In 1917, Red Rose member Charles Schill was elected Secretary of the entire IFHPF, and in his official capacity he was asked by the Army to provide an inventory of all the homing pigeons affiliated with the IFHPF. The inventory was essentially a draft registration for homing pigeons, because there was a need for their service at the European war front. The pigeons were expected to be “doing a bit as a patriot, to help our country in this great crisis.” In fact, in May 1918, General Pershing directed 3,000 homing pigeons and 100 trained handlers to be dispatched to the European front.

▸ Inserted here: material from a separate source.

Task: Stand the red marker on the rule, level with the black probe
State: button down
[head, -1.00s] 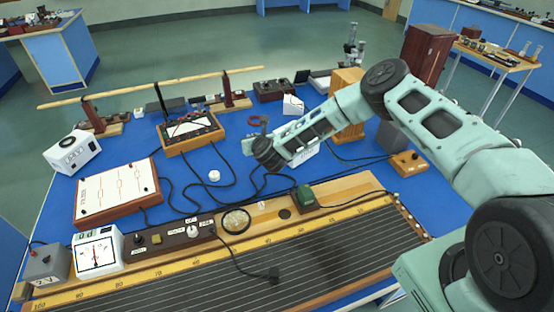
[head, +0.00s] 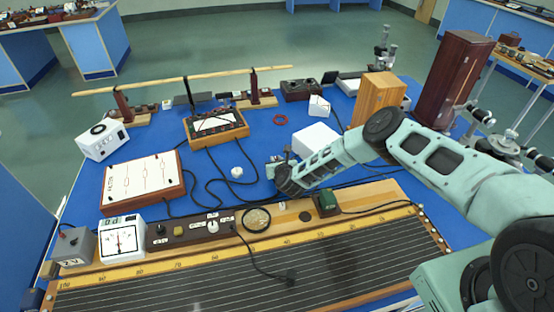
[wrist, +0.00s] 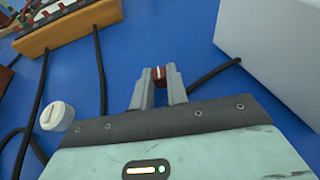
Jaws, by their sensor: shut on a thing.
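My gripper (head: 280,160) is over the blue bench top, beyond the rule's board. In the wrist view its fingers (wrist: 158,88) are shut on the small red marker (wrist: 158,73), of which only a bit shows between the tips. I cannot make out the marker in the head view. The rule (head: 180,268) is a yellow numbered strip along the wired board at the front. The black probe (head: 291,279) lies over the board's wires, right of the middle, with a black cable running to it. The gripper is beyond the probe, apart from it.
A white box (head: 316,140) stands close right of the gripper; a white knob (head: 237,172) and black cables lie left. A round glass (head: 256,219) and a green block (head: 326,203) sit on the board. A red ring (head: 280,119) lies behind the gripper.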

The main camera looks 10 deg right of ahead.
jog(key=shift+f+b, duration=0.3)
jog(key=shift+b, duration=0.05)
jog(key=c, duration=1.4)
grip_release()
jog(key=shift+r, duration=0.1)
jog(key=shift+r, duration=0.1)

Once at the front, homing pigeons were used to deliver messages back from the front lines. As a 1918 newspaper article noted, “They did work which the wireless, telegraph and telephone could not do under certain conditions.” Homing pigeons with rolled messages in containers banded to their legs would circle up from the trenches, dodge through the shells, bullets, and poison gas, and deliver their messages to military headquarters miles behind the battle lines. They were said to have a 97% success rate, and there was at least one pigeon who was hit by German fire and still was able to deliver its message.
Back on Cabbage Hill after the war, pigeon racing continued for many years. As just one example, Charles Schill, the Secretary of the IFHPF during WWI, went on to own race-winning homing pigeons well into the 1940s. However, about ten years ago, due to complaints of unsanitary conditions in backyard lofts, Lancaster was forced to ban the keeping of pigeons within the city limits. That ended more than 100 years of the homing-pigeon sport in the city, but many rural clubs still exist, and a large national network of racing aficionados still compete in much the same way as before.
Today, if you stop on Cabbage Hill and listen carefully, especially around High and Lafayette, you might be able to pick up the last echoing coos from the golden age of homing-pigeon racing on the Hill.